There’s a certain level of attention to detail that makes the Zelda franchise memorable. The setting, plot, and characters just have a relatable “human” feel to them. I believe that a large part of this is due to the strong presence of cultural references. The world’s heritage, especially in its Eastern and/or ancient forms, pops up everywhere in Nintendo’s Zelda games; Keatons display Nintendo’s Japanese roots as the manifestation of the many-tailed kitsunes, Epona borrows her name from the Celtic god of horses, and the desert areas take influence from Middle Eastern cultures. In sharing this vast wealth of inspiration from various cultures, the CD-i games show no dearth. There is, in fact, a strong Western influence acting upon these entries in the series.

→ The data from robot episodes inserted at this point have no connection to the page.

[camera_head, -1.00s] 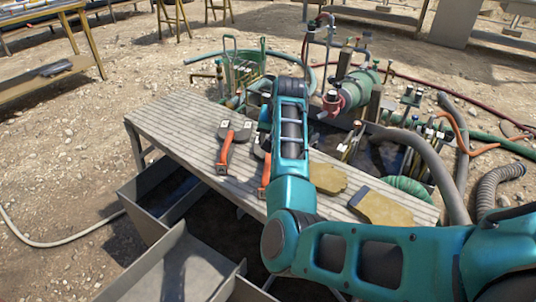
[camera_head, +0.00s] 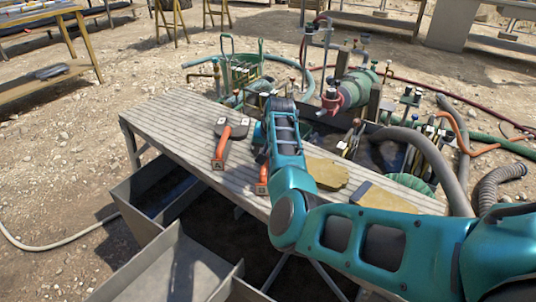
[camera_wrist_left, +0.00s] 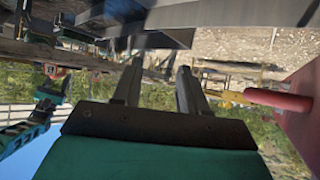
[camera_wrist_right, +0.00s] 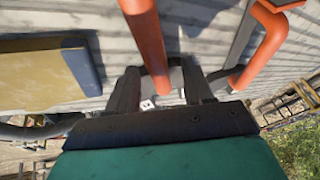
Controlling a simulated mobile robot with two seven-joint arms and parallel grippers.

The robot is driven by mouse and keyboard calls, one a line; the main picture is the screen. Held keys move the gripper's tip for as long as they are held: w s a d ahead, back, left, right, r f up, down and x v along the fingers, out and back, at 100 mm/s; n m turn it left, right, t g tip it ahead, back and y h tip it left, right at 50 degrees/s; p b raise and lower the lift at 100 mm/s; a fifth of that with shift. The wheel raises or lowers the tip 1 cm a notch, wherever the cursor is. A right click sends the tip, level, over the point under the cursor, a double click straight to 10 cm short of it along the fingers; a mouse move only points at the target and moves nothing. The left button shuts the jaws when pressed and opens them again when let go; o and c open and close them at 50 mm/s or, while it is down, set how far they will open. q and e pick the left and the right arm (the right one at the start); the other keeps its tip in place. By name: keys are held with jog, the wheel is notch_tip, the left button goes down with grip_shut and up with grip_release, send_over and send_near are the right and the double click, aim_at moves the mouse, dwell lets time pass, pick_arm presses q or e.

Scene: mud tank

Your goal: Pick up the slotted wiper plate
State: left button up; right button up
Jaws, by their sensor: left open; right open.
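My right gripper (camera_wrist_right: 161,76) is open in the right wrist view, above the ribbed table top. An orange handle (camera_wrist_right: 146,38) runs between its fingers; I cannot tell whether they touch it. A white tag shows just below that handle. In the head view an orange-handled tool with a grey head (camera_head: 221,148) lies on the table, and a second orange handle (camera_head: 262,180) is partly hidden by my right arm. I cannot tell which piece is the slotted wiper plate. My left gripper (camera_wrist_left: 160,68) is open and empty.
The ribbed table (camera_head: 160,118) has bare room at its left end. Grey metal troughs (camera_head: 150,262) stand in front of it. Pumps, hoses and a green tool rack (camera_head: 240,66) crowd behind. In the left wrist view a red part (camera_wrist_left: 285,103) is close by.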

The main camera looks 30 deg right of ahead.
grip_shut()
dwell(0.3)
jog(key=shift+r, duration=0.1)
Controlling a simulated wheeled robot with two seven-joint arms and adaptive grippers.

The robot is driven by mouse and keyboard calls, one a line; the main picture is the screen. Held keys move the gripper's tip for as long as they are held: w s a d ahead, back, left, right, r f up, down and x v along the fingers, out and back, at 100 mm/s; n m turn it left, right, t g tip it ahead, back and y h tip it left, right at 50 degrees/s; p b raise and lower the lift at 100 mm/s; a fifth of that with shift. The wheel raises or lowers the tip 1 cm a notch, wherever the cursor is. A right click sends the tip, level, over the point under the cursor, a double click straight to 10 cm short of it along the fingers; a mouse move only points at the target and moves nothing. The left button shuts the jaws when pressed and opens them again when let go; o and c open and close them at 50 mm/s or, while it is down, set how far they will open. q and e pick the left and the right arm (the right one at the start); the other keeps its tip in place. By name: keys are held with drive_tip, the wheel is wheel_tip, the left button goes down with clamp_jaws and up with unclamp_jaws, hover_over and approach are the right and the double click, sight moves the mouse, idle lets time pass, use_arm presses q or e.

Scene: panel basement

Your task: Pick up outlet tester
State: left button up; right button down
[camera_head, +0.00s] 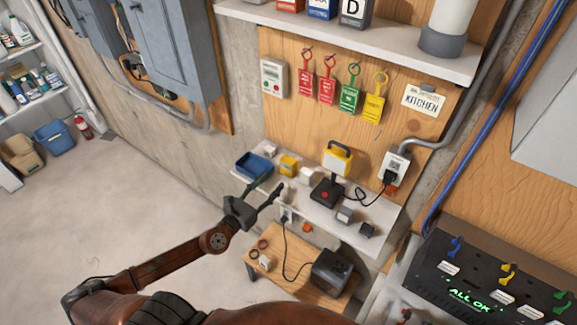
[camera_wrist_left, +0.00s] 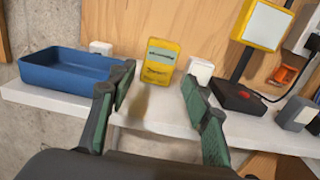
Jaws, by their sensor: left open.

The large, green-mound enemy with just one eye from Faces of Evil resembles an ancient Grecian Cyclops. Perhaps his gluttonous character design was based off of Polyphemus, an antagonist from Homer’s The Odyssey who ate many of Odysseus’s men.
This wolf-girl from Faces of Evil is more than likely influenced by Roman culture. “Lupa” is the Latin word for a female wolf. Romulus and Remus, before founding Rome, were taken in by one such she-wolf; that’s a kind of power you’d expect to find in one of Link’s enemies.
This Faces of Evil character may have some derivation from Hans Christian Andersen’s Snow Queen. In the fairy tale, the Snow Queen is described as such: “[Her clothes were] made of millions of little star-shaped snowflakes. She was beautiful but all made of ice: cold, blindingly glittering ice…” The color of the Ice Queen’s skin and the harshness in her gaze call back to this short description.
The clothes, the mug of beer, and the color of his clothes/skin immediately make this Faces of Evil character distinctly Irish.
A skeleton warrior in Faces of Evil, he has armor resembling that of a Roman legionnaire or Grecian soldier. Sleepy Bones calls back to the spartoí, warriors which sprang from the Earth fully grown and armored. In some versions of mythology, the spartoí that Jason and Cadmus created by sewing dragon’s teeth were, like Sleepy Bones, undead.
The Royal Retainer
Better known as Fari by fans, this character from The Wand of Gamelon is a Spaniard. Just look at his clothes!
This character from The Wand of Gamelon is in a very fashionable, eighteenth-century Western Europe get-up. That wig is the very height of sophistication.
The CD-i games do a fantastic job of continuing the Zelda legacy and portraying cultural heritage. The diversity of Western influences here adds greatly to the human experience of the games. Can you think of any other characters from the CD-i games that show cultural influence?